MADISON – With former Gov. Tommy Thompson at its head, a group of conservatives is launching an organization in Wisconsin to promote new sources of electricity and new technologies.
The Wisconsin Conservative Energy Forum is tied in with a national network and an influential Madison lobbying firm, the Capitol Group.
Scott Coenen, the group’s new executive director, insisted the group would be focused not on lobbying for bills but on converting Republicans to the potential benefits – and jobs – coming from technologies such as solar and wind power.
“Conservatives need to emphasize the development of cheap, reliable and cost-effective energy,” said Coenen, a former aide to GOP Sen. Howard Marklein of Spring Green. “To do that, we need to recognize that advances in technology increasingly mean renewable and alternative energy fits that description: cheap, reliable and cost-effective.”
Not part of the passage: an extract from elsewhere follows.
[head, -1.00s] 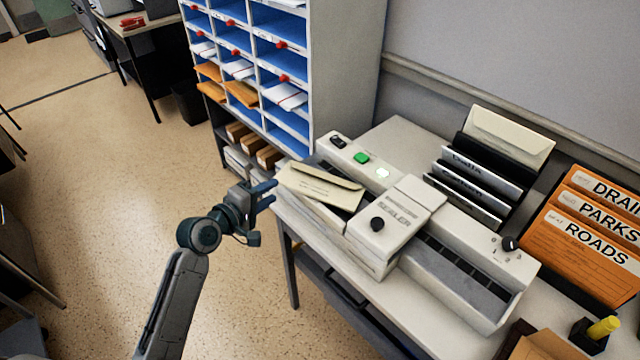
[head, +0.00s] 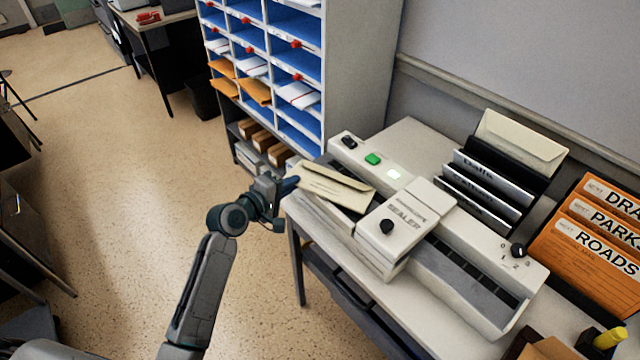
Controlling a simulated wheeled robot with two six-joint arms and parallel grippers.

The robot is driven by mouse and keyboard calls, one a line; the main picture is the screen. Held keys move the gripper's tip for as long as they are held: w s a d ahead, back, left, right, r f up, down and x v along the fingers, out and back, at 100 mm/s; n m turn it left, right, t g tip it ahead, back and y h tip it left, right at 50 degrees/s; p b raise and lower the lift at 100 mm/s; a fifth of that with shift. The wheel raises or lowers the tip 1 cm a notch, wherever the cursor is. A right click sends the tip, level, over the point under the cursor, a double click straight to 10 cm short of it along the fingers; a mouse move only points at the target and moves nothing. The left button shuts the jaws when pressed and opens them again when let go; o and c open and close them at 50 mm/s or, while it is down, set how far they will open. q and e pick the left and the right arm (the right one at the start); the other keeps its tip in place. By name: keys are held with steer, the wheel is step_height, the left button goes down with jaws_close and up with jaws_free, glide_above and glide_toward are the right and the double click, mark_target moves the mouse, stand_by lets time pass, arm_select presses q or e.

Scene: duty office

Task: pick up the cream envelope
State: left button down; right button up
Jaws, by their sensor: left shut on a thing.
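The cream envelope (head: 338,188) lies tilted on the left end of the pale sealer machine (head: 402,222), its right end beside the raised sealer block. My left gripper (head: 292,184) is shut on the envelope's left edge. The gripper's fingers are small in this view and partly hidden by the wrist. Another cream envelope (head: 520,143) stands upright at the back of the black sorter rack (head: 488,182), clear of the gripper. My right gripper is out of view.
Blue pigeonholes (head: 290,70) with orange and white mail stand behind the table. Orange folders (head: 600,225) labelled ROADS and PARKS are at the right, near a yellow-topped item (head: 608,338). Open floor (head: 130,200) lies to the left.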

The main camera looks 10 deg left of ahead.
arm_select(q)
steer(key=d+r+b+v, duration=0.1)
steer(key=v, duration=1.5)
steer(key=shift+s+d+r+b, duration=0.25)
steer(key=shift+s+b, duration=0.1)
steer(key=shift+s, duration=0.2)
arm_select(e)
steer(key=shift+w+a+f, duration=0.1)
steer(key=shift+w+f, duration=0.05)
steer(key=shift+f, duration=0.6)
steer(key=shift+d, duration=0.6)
Coenen said that, after starting in Michigan in 2013, the Conservative Energy Network has grown to 19 states in just four years. The group released a survey a year ago showing broad public support for increasing the use of renewable fuels.
That included support for state utility rules known as net metering, which ease the path both for homeowners to add solar and dairy farmers to generate electricity from manure digesters.
Tyler Huebner, executive director of the longstanding group Renew Wisconsin, said there is momentum for renewables in the state, pointing to the recent completion of a 98-megawatt wind farm in southwestern Wisconsin. Having conservative voices advocating for these technologies could help, he said.
“That could pay dividends,” Huebner said.
Besides Thompson as chairman, the forum’s board includes Debbie Crave of Crave Brothers Farmstead Cheese, a dairy farm that includes two manure digesters and a cheese plant. Using the manure from 2,000 Holstein cows and heifers, the digesters generate enough power to run the plant, factory and 300 homes, Crave said.
She said her farm doesn’t get paid any premium for the power even though it’s renewable.
“We’ll move forward with or without the government grants, but we sure would appreciate more support and being paid for that,” she said.
The forum’s board also includes: former state Rep. Mark Honadel; University of Wisconsin-Madison professor Ryan Owens, who directs the university’s Tommy Thompson Center for Public Leadership; and businessman Matt Neumann, who is the son of former U.S. Rep. Mark Neumann.
Coenen said the group will favor an “all of the above” strategy for energy production that would include renewables such as biofuels as well as natural gas, hydro-electric and nuclear power.
In the national group’s survey last year, the pollster avoided asking voters about their opinions on global warming.
Mark Pischea, leader of the Conservative Energy Network, said last year that support for action on climate change doesn’t drive GOP support for clean energy the way it does for Democrats.
Many Republicans remain skeptical of climate science findings that show a link between burning fossil fuels and warming global temperatures. President Donald Trump announced this year that the United States was pulling out of the Paris climate agreement, an international accord to cut down on carbon emissions.
“What we’ve found as conservatives working in this arena … climate can often be a barrier to a productive conversation, given the politics around climate, especially on the right,” Pischea said then.